永遠に大人になれない私たち

 「いつになったら大人になれるのだろうか」と、大人たちは言う。「もっと大人になれると思ってたのに」と、口々に言う。

 大人たちの本音や弱音に触れることの増えた私は、以前より少し大人になったのだと思う。
 大人になるということは、先人たちの人生を分け与えられることに近いのかもしれない。だが、何かを分け与えてくれるのは、なにも年上に限ったことではない。自分より年下の子どもから何かを貰うことだって多々ある。
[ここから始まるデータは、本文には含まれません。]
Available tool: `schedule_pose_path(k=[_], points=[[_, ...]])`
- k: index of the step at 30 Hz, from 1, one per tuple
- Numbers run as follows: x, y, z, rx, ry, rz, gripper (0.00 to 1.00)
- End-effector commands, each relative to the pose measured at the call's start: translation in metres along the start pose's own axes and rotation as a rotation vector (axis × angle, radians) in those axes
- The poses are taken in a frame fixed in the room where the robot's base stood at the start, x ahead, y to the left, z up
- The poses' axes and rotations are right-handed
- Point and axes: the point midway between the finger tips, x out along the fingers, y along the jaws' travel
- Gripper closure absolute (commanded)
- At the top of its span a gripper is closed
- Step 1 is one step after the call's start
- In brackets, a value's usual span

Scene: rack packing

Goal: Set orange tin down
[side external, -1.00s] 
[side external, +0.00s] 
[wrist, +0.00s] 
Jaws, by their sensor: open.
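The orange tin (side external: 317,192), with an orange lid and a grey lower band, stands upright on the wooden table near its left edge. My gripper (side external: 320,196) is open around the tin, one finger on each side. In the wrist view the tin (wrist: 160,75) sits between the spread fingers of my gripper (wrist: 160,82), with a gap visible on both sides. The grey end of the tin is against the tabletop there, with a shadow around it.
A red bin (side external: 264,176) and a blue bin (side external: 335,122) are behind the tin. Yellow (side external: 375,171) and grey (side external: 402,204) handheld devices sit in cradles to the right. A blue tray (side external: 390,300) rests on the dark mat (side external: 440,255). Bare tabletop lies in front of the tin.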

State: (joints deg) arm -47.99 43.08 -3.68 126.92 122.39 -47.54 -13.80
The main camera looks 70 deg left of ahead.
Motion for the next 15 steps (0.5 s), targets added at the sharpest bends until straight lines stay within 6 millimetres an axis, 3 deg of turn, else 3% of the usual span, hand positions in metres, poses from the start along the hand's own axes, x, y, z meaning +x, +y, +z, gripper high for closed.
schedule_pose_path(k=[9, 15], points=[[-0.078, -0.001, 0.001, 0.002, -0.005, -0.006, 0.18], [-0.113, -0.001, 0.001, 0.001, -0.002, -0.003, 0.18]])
 人と接するということは、人の経験を享受することだ。そしてそれは、自分をより豊満にしてくれる。追体験とか大袈裟なことを言わなくても、人と人との関係にはそれほどのパワーが秘められているはずだ。

 20歳、成人年齢を超えてから、同年代たちが大人になれないことを危惧している。それは、実家に住んでいるとか、仕事に自信がもてないとか、年金のあれこれがわからないとか、そんな小さな(或いは本人にとってのみはとても莫大な)ことだ。でも、よく考えると、10代の頃の同年代の悩みとは、全くもって違うと気づく。成人年齢、あながちやるじゃん。(なんて軽口を叩きたくなる程には、順当なのかもしれないね。)

  大人完全体なんてこの世の中にいるのだろうか。いや、いてたまるかよ。
おとななんてないさ、おとななんてうそさ!
たまにはふざけるのも悪くない。大人は大人なりに、子どもは子どもなりに。